== Written problem ==
Set the listing down again exactly, please, apart from its pictures.

== Recorded data ==
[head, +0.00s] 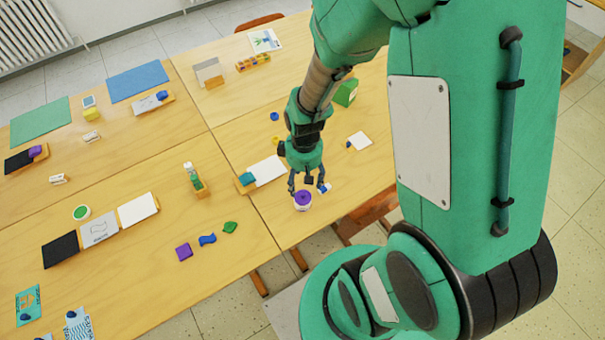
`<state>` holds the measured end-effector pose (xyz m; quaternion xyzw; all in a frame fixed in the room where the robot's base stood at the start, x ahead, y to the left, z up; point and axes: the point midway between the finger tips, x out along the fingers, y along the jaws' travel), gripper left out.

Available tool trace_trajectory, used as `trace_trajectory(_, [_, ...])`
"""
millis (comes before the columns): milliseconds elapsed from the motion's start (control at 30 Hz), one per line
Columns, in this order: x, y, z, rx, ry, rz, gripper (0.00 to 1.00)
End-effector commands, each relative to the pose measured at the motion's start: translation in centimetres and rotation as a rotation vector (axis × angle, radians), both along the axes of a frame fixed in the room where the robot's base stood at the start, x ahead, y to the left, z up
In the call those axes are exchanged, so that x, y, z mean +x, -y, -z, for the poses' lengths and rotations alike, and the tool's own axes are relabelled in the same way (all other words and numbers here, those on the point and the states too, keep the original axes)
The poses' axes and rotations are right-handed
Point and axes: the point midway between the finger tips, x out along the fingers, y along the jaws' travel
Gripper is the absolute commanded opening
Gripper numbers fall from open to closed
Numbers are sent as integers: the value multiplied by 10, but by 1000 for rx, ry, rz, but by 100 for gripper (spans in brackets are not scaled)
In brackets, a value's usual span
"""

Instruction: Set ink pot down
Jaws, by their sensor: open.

== Expected answer ==
[head, +0.00s] 
`<state>` holds the measured end-effector pose (xyz m; quaternion xyzw; all in a frame fixed in the room where the robot's base stood at the start, x ahead, y to the left, z up; point and axes: the point midway between the finger tips, x out along the fingers, y along the jaws' travel), gripper left out.

Available tool trace_trajectory, used as `trace_trajectory(_, [_, ...])`
"""
millis (comes before the columns): milliseconds elapsed from the motion's start (control at 30 Hz), one per line
Columns, in this order: x, y, z, rx, ry, rz, gripper (0.00 to 1.00)
End-effector commands, each relative to the pose measured at the motion's start: translation in centimetres and rotation as a rotation vector (axis × angle, radians), both along the axes of a frame fixed in the room where the robot's base stood at the start, x ahead, y to the left, z up
In the call those axes are exchanged, so that x, y, z mean +x, -y, -z, for the poses' lengths and rotations alike, and the tool's own axes are relabelled in the same way (all other words and numbers here, those on the point and the states too, keep the original axes)
The poses' axes and rotations are right-handed
Point and axes: the point midway between the finger tips, x out along the fingers, y along the jaws' travel
Gripper is the absolute commanded opening
Gripper numbers fall from open to closed
Numbers are sent as integers: the value multiplied by 10, but by 1000 for rx, ry, rz, but by 100 for gripper (spans in brackets are not scaled)
In brackets, a value's usual span
"""

Instruction: Set ink pot down
Jaws, by their sensor: open.

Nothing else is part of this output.